I have since moved to South Lake Tahoe, but I will
return to hike the trails that I missed.
*****
*****
The following is a contribution from
William Mohn:
William gave the Williwaw/Long Lake/Near
Point Loop a 4 Moose Hoof rating and a difficult rating of Somewhat
Difficult because "We had a hard time finding the trail at some
crucial points and that made the entire trek slightly harder".
Description:
We hiked this route late July in 2006.
My friends and I started at Glen Alps and
ventured ahead to the Football Field at the base of O'Malley Peak. The
Football Field was nice, but what we found to be the most amazing were
Deep and Black Lakes, which you stumble upon at the end of the Football
Field (see pictures). Right before Black Lake you will have to scramble
down a large and very loose scree.
Even though this was daunting at first, we had a good time. About half
way down the scree we hung a left and made our way across to this little
grassy cliff that over looks Black Lake. This was surely a high point of
the trip. Once you reach the cliff you can get some amazing pictures of
Williwaw Lakes and the surrounding scenery. (IF YOU DECIDE TO DO THIS BE
EXTREMELY CAREFUL. AT THIS POINT YOU ARE VERY HIGH UP).
Once down past Black Lake and into
Williwaw Valley we filtered some water and made a late camp (exhausted)
and while cooking we watched a local marmot watch us.
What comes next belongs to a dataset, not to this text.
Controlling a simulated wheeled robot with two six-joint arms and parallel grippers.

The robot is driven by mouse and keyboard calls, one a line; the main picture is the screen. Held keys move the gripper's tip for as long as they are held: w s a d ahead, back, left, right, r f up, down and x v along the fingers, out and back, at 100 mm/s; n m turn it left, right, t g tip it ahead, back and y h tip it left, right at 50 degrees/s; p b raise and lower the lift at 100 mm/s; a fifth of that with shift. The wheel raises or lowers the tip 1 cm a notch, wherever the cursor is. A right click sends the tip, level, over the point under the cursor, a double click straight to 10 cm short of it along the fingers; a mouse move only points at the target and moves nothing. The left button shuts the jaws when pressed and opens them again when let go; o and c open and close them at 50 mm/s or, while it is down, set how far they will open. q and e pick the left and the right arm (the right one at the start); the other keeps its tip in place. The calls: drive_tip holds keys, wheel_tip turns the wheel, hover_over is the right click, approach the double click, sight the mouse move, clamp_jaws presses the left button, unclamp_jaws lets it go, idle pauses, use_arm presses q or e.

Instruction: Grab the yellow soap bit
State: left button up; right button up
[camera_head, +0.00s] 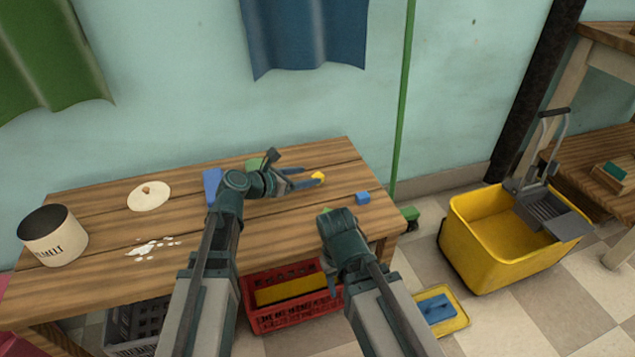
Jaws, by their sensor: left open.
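The small yellow soap bit (318,177) lies on the wooden table (110,274), right of its middle toward the back. My left gripper (308,179) reaches in from the left with its fingers pointing right. It is open, and the yellow bit sits at its fingertips, seemingly between them. I cannot tell whether they touch it. My right gripper (340,222) is over the table's front edge, and its fingers are hidden behind its wrist.
A blue block (362,198) lies right of the yellow bit. A blue piece (211,184) and a green piece (254,164) lie near my left wrist. A white can (54,246), its lid (149,197) and white powder (152,247) are at left. A yellow bucket (474,250) stands on the floor.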

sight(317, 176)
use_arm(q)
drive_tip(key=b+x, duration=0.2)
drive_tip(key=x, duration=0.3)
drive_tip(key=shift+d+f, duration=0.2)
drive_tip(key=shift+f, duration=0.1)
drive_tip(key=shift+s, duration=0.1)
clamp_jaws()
The next morning we received some
revitalization with a quick dip in a nearby crystal clear and cold
glacial lake. The sun was beaming that morning however, and we quickly
warmed up and felt very very refreshed. Then we started day two's
hiking. We hiked out of Williwaw Valley to connect with the Campbell
Creek Trail. This was a nice and long up hill battle. It is step like
and every few hundred feet you come to a flat area that has a glacial
lake, which is nice for resting. Once you get to the higher elevations,
where there are still snow patches (some other hikers and us had a
sledding competition on large downhill patch) it becomes steeper and
zaps your energy. However, once you reach the top you are rewarded with
a stunning view of Long Lake Valley. Then you look at the descent...
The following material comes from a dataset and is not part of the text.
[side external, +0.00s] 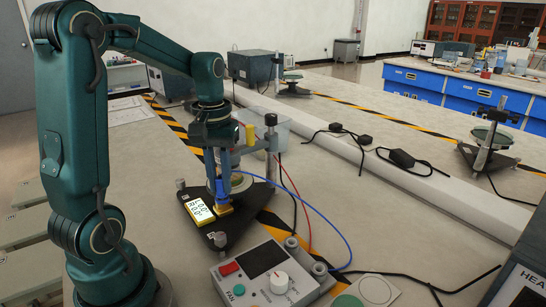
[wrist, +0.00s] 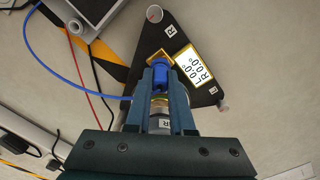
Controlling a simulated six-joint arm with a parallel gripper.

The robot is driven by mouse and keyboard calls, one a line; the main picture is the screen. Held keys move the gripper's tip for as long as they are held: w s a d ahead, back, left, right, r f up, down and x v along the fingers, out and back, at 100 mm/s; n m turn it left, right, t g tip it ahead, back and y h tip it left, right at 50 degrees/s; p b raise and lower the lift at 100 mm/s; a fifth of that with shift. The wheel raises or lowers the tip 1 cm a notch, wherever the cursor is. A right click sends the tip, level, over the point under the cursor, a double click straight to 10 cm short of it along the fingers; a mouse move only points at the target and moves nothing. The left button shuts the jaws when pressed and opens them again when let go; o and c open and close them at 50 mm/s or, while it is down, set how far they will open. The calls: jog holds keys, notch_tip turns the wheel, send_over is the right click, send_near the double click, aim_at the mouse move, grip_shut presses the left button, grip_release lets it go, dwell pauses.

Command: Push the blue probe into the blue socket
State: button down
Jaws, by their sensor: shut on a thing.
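The blue probe (side external: 221,192) is held upright under my gripper (side external: 221,176) in the side view, with a blue cable running off it. In the wrist view my gripper (wrist: 162,84) is shut on the blue probe (wrist: 161,68), one finger on each side. The probe's lower end is at a small yellow-gold block (side external: 224,210) on the black triangular base (side external: 238,228); the block also shows beyond the probe in the wrist view (wrist: 153,59). I cannot make out a blue socket apart from the probe, nor how deep the tip sits.
A lit yellow-framed display (side external: 199,210) lies beside the probe on the base. A control box (side external: 262,272) with a red switch and knob stands in front. A post (side external: 271,150) and red and blue cables are close to the right. Open bench lies farther right.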

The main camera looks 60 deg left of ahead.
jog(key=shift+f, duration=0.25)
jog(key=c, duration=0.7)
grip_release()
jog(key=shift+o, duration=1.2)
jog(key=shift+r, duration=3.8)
This part of the hike was possibly the most testing. We spent a good 30
minutes discussing the best possible route to take down into Long Lake
Valley, we even threw a few stones down to see what may happen to us if
we fell (that didn’t help our nerves), I swear they rolled clear to
the lake. We eventually decided to take what seemed to be a small trail
towards the left side of the ridge. Once we began, it was clear that
this was not the best route. However, it would have been worse to go
back up and start over. So we cautiously continued on, at this point my
fingerless biking gloves that I wear while hiking came in handy, because
for most of this descent we were using our hands to stable ourselves in
the rocky steep scree.
Once in Long Lake Valley the hike calms
down considerably. The lake is beautiful, and there were hardly any bugs
on the first half of Campbell creek.
It may be that we were not paying much
attention to the trail, but we found it very, very hard to find the
trail up to Near Point. Eventually we ended up along the river in waist
high brush that was marshy, stinky, boggy, buggy and all around hellish.
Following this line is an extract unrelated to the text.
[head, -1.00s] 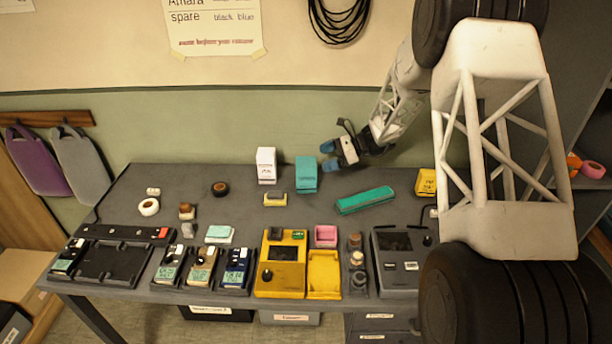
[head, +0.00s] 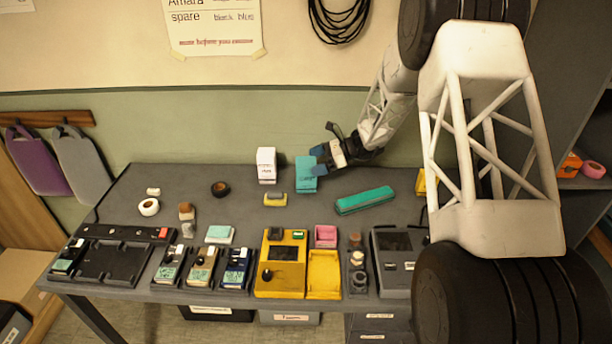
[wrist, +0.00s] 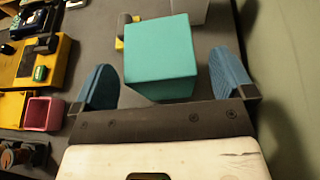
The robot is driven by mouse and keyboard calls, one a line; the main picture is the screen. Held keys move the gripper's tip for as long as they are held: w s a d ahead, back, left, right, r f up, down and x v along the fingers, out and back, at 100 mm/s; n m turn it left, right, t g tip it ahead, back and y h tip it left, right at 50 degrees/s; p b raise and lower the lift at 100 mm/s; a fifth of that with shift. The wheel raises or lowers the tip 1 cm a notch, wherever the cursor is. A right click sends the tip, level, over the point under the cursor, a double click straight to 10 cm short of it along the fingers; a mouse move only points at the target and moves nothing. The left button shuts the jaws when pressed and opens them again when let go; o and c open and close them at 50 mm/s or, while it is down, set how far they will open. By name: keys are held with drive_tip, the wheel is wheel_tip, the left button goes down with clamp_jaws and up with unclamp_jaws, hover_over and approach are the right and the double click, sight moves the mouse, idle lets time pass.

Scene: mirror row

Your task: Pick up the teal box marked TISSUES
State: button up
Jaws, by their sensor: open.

We realized we had to head up towards Near Point (trail less), but
needed water first. So we had to double back and filter some water back
where the water was accessible (not all tangled in crazy buggy hell
brush). Once we were watered up and almost completely demoralized we
started the trudge up towards Near Point. At this point the mosquitoes
were the worst I had ever seen...Ever. I would highly recommend a head
net to preserve sanity. Once at the top we made camp at haste and dove
into our tents. Once killing the 20 mosquitoes that followed us we
watched as the "quito fog" encompassed us. This was the worst
point of our trip. I am not sure how to avoid this other then packing a
bundle of bug netting so you can enjoy the evening and cook dinner
(instead of eating Cliff Bars for dinner because you can’t leave your
tent). Then we went to sleep with a nice view of Anchorage at night and
hopes for a mosquito-less morning. That, however, was not the case upon
waking. The bugs were just as bad. We packed everything in the tent,
covered as much of our bodies with our clothing as we could and doused
ourselves in repellant (we looked absurd). After we scampered out of the
tent and rolled it up in record time we headed towards the peak of Near
Point. We, due to the hot sun, had to shed some clothing and luckily the
bugs calmed down and we found the trail. We came upon a couple of day
hikers and they pointed the way to the trail that was supposed to lead
us in the direction of Prospect Heights Trail head (where we hoped to
hitch back to Glen Alps). Here is where we had our biggest problem with
the trail. We followed the only possible trail down Near Point that
would head in the direction of Prospect Heights, then we ran into a
fence and some bodies back yard…
We enjoyed this hike despite our
difficulties in the end. The glacial lakes, thrilling screes, amazing
scenery were worth every misfortune. In fact when we look back we laugh
at the ridiculous mosquito onslaught. I would say that this route is the
most rewarding, we had hiked the Williwaw Lakes Trail earlier in the
year from Middle Fork and it was not nearly as exciting. Go by Football
Field to Campbell Creek for a truly exciting sensory overload (which is
always nice), and an adventure. Just watch it when you get to the end of
Campbell Creek, maybe you can figure it out. Enjoy!